## TASK DETAILS
Pull every line that holds the word "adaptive" from the entries.

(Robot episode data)
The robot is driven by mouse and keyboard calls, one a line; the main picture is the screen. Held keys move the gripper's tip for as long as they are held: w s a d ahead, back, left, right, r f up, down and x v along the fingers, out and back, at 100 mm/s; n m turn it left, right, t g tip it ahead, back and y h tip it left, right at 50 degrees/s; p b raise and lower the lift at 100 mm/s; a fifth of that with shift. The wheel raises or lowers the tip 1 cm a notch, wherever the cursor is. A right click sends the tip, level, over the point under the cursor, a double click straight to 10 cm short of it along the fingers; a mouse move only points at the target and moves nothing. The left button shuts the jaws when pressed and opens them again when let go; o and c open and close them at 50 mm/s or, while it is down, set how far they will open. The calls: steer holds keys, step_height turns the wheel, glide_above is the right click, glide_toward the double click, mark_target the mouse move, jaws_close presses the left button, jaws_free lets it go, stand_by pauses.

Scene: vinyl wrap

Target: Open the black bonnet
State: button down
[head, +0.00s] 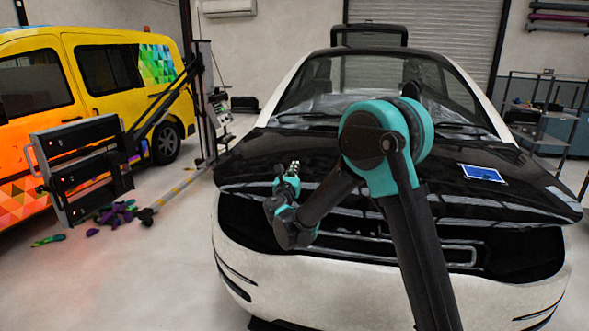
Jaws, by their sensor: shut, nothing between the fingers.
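The black bonnet (247,158) of the white car (240,240) is in front of me in the head view. Its front edge stands slightly proud of the front end, with a dark gap under it. My gripper (294,165) is over the left part of the bonnet in the picture, with its fingers pointing up and away from me. It is shut and holds nothing. I cannot tell whether it touches the bonnet. My arm hides the middle of the bonnet and part of the windscreen.
A blue tablet-like item (482,173) lies on the bonnet's right side. A yellow van (85,75) and a panelled stand (80,160) are at left, with coloured scraps (118,212) on the floor. A metal shelf (545,125) stands at right. Floor is clear at front left.

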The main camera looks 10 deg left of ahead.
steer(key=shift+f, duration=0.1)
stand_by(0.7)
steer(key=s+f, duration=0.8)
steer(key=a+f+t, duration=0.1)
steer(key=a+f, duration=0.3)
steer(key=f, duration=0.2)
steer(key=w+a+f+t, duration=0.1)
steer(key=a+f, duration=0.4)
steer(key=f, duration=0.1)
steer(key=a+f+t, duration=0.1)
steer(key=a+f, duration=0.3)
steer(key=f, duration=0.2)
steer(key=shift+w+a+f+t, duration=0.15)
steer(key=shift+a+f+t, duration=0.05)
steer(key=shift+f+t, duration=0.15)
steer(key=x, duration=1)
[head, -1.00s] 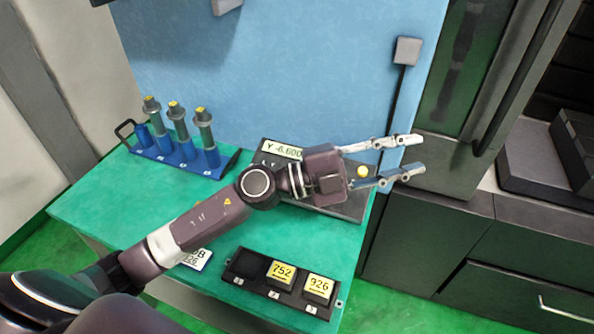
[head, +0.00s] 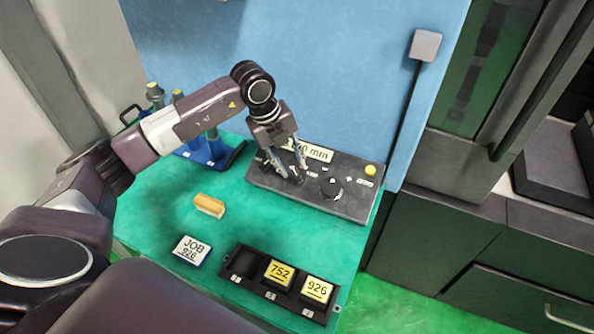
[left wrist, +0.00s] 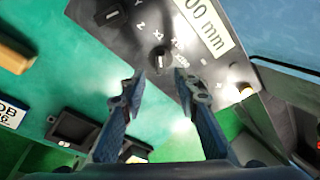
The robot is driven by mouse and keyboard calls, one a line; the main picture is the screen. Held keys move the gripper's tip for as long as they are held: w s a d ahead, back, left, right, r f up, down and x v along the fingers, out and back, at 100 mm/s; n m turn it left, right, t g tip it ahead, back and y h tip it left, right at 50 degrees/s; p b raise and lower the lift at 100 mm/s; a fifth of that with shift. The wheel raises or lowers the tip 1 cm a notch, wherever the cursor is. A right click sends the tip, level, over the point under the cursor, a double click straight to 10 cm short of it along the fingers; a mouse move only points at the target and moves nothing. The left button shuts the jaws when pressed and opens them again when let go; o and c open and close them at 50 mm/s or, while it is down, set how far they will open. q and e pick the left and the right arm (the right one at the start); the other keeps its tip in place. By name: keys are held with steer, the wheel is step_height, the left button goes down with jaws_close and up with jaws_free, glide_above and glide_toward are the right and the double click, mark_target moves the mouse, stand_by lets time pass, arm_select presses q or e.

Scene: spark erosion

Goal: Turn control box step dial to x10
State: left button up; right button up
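The dark control box (head: 350,203) lies at the back of the green table, with a pale display reading in mm (head: 312,152) and a yellow button (head: 370,170). Its black step dial (head: 331,187) shows clear of the gripper in the head view. In the left wrist view the step dial (left wrist: 160,59) has x1 and x10 type labels beside it; its exact setting is unclear. My left gripper (head: 289,172) points down over the box's left part, fingers apart and empty. In the left wrist view the dial appears between and beyond the fingertips (left wrist: 160,75). Another dial (left wrist: 110,13) is at upper left. My right gripper is not seen.
A tan block (head: 209,206) and a JOB 926 card (head: 191,250) lie in front of the box. A black tray (head: 240,263) holds yellow 752 and 926 tiles. A blue rack (head: 233,153) stands behind my left arm. A blue wall rises behind the table.

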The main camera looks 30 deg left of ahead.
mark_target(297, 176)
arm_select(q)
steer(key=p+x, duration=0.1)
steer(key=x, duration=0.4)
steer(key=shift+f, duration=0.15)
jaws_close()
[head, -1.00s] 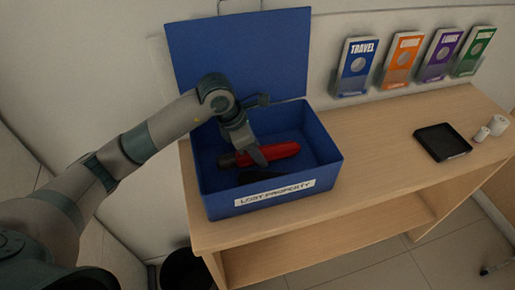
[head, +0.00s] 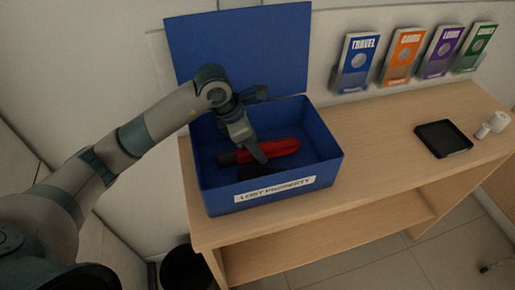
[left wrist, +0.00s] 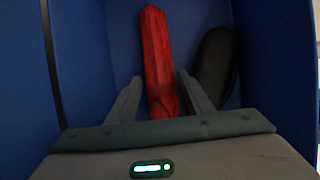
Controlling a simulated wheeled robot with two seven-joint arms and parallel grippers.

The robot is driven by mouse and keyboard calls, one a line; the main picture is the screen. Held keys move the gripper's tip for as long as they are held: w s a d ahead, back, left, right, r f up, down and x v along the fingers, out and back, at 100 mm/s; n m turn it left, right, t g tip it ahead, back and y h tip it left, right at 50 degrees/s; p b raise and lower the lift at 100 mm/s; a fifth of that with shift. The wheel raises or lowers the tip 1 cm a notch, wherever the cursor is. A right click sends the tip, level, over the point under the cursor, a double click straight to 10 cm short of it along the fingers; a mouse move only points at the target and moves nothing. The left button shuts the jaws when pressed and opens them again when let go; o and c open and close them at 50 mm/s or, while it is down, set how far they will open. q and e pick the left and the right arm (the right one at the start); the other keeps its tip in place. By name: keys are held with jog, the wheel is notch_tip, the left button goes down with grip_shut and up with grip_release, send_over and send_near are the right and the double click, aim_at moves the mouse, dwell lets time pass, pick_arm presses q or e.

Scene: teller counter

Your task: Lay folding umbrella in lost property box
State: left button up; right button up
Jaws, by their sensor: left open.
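The red folding umbrella (head: 283,148) with a dark end lies inside the blue lost property box (head: 328,172), whose lid stands open at the back. In the left wrist view the umbrella (left wrist: 156,55) lies between the fingers of my left gripper (left wrist: 158,92), with a gap on either side. In the head view my left gripper (head: 262,158) reaches down into the box over the umbrella. It is open. The umbrella's dark end is partly hidden by the gripper. My right gripper is not in view.
A black item (left wrist: 214,60) lies beside the umbrella in the box. The wooden counter (head: 375,165) is clear right of the box, up to a black tray (head: 443,138) and small white rolls (head: 499,122). Leaflet holders (head: 357,62) line the wall behind.

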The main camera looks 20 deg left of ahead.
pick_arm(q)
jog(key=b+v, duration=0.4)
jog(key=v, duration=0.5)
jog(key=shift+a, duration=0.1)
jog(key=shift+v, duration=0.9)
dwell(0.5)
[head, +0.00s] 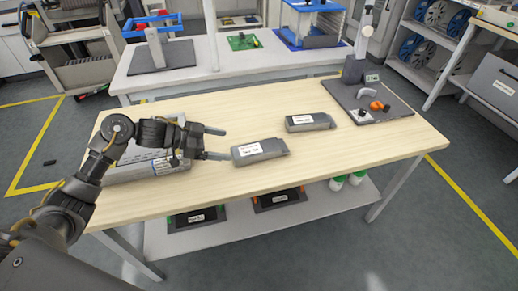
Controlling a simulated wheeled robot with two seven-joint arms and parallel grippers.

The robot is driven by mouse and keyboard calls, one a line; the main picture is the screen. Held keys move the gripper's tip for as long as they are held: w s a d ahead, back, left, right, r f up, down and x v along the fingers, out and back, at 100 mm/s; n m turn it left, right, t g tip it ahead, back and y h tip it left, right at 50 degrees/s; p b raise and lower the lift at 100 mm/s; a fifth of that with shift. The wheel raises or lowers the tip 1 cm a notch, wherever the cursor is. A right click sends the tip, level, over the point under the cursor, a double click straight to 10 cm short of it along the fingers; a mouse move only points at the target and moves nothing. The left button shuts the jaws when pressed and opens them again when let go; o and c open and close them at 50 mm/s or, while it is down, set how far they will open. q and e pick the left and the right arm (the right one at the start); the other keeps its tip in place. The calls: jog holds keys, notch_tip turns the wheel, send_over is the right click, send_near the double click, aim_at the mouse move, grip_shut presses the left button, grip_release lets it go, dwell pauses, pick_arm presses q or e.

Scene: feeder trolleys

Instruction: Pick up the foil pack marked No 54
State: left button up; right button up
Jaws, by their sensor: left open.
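Two dark grey packs with white labels lie on the light wooden table. The nearer pack (272,146) is at mid table, and the other pack (321,121) lies behind it to the right. The print is too small to tell which one is marked No 54. My left gripper (224,144) is open and empty, just left of the nearer pack. Its lower fingertip is close to that pack's left end; I cannot tell whether they touch. My right gripper is not in view.
The wooden table (330,160) is clear at its front right. A grey labelled box (150,166) sits behind my left arm. A dark board (345,92) with a stand, an orange part and small pieces lies at the back right. A white bench (215,75) stands behind.

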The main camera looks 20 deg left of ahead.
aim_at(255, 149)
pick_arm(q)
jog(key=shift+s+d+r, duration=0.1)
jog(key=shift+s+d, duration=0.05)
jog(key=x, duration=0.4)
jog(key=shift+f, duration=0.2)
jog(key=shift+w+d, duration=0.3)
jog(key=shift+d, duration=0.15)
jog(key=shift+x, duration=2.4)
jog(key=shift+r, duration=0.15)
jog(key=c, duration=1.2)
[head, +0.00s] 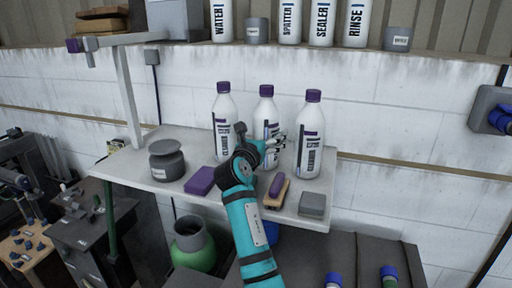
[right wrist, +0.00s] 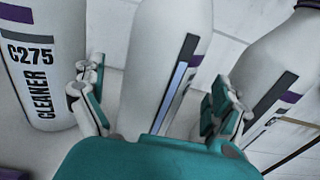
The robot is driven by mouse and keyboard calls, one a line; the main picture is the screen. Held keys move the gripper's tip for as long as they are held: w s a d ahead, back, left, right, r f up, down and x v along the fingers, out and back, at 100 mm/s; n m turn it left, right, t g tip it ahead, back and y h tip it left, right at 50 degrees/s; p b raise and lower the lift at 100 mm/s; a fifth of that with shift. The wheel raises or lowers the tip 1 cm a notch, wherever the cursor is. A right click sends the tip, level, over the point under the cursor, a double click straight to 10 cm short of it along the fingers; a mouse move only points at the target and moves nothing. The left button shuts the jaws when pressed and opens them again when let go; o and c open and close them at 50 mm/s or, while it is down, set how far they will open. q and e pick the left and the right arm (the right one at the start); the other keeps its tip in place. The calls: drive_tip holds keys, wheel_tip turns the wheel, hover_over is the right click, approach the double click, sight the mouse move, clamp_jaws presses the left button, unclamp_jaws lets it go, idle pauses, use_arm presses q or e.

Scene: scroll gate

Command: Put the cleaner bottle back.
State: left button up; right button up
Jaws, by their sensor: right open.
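Three white cleaner bottles with purple caps stand upright on the grey shelf (head: 150,187): a left one (head: 222,112), a middle one (head: 266,107) and a right one (head: 309,135). My right gripper (head: 277,143) is open at the middle bottle and hides its lower part in the head view. In the right wrist view, the middle bottle (right wrist: 165,50) shows between the two spread fingers of my right gripper (right wrist: 157,88); contact cannot be told. The left bottle (right wrist: 42,70) and right bottle (right wrist: 275,70) flank the fingers. My left gripper is not in view.
A dark grey jar (head: 166,163), a purple block (head: 200,181), a brush (head: 277,187) and a grey box (head: 312,204) sit along the shelf's front. An upper shelf holds more bottles, including a rinse bottle (head: 356,25). A green-based container (head: 193,245) stands below.

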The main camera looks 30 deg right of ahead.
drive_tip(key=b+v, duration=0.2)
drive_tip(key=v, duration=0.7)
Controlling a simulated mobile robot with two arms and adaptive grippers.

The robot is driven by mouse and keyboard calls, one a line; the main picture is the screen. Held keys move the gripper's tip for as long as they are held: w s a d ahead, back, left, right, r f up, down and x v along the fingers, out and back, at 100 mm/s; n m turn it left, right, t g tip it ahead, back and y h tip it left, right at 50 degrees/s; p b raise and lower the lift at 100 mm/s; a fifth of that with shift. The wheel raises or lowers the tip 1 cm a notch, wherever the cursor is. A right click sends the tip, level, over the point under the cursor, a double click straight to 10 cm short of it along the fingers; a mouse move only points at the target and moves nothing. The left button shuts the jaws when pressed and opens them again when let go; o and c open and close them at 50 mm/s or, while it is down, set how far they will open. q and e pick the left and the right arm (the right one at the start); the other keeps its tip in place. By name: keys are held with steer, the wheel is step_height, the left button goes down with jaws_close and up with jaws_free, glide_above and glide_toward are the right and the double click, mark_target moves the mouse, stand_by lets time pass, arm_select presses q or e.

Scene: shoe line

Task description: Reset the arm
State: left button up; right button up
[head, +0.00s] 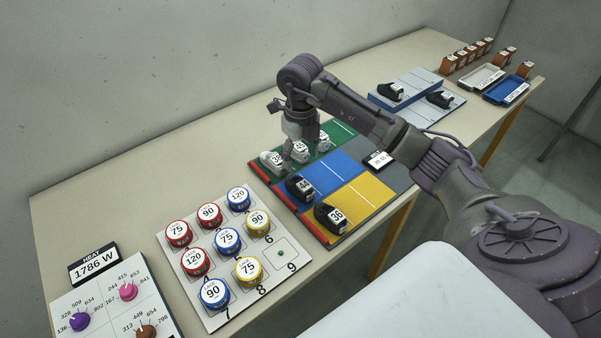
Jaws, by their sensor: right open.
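My right arm reaches in from the right over the long table (110,200). Its gripper (299,158) points down over the green section of the coloured mat (341,132) and is open. White shoes (272,161) numbered on top stand on the green section, close around the fingers. I cannot tell whether the fingers touch a shoe. Black shoes stand on the blue section (329,172) and the yellow section (366,204). My left gripper is not in view.
A board with red, blue and yellow round tins (228,240) lies left of the mat. A knob panel (105,312) is at the front left. Grey platforms with black shoes (391,93) stand behind my arm. Trays (508,90) and small orange boxes (528,69) are at the far right.

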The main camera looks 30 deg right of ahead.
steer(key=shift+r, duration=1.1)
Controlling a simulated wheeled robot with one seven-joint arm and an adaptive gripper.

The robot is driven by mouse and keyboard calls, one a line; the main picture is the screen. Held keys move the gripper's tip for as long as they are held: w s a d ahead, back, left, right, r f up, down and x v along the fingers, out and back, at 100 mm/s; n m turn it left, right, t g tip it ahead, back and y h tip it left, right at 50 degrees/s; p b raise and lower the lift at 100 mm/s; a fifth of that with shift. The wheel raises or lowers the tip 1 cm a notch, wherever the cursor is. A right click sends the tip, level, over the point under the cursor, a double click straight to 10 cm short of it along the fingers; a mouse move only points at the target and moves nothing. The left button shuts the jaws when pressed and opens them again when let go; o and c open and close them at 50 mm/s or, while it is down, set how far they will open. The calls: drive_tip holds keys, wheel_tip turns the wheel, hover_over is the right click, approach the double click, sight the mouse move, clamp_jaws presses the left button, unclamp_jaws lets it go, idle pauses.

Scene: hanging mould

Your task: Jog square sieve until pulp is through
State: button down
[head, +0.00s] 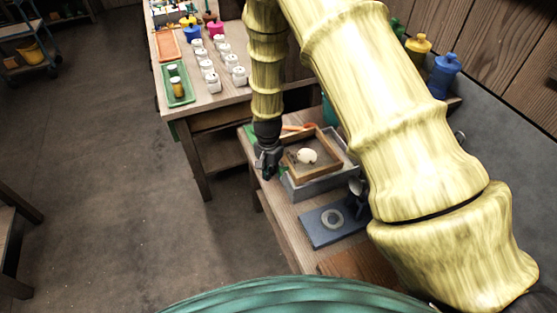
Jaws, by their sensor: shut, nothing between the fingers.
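The square sieve (326,138) has a wooden frame and sits over a grey tray (318,187) on the small wooden table. My arm hides part of the table to the right of the sieve.
A dark blue plate with a grey ring (332,219) lies in front of the tray. A longer table (215,111) behind holds several white jars (240,76), a green tray (180,97) and an orange tray (168,50). Blue (444,75) and yellow bottles (417,47) stand at right.

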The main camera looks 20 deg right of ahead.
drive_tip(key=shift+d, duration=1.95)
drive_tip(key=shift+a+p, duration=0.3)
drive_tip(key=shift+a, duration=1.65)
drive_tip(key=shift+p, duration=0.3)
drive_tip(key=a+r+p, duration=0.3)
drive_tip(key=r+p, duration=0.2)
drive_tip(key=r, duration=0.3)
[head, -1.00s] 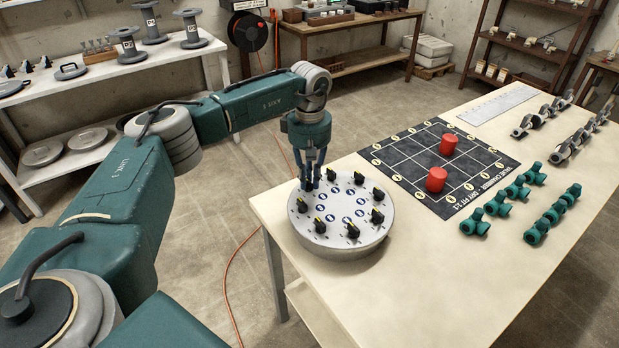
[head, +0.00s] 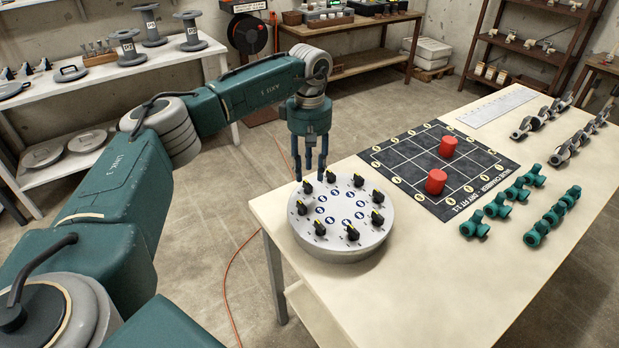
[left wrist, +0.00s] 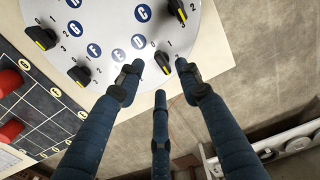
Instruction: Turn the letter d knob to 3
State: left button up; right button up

## EXERCISE SOLUTION
Controlling a simulated mobile robot with two arms and adaptive grippers.
Controlling a simulated wheeled robot with one seven-joint arm and an adaptive gripper.

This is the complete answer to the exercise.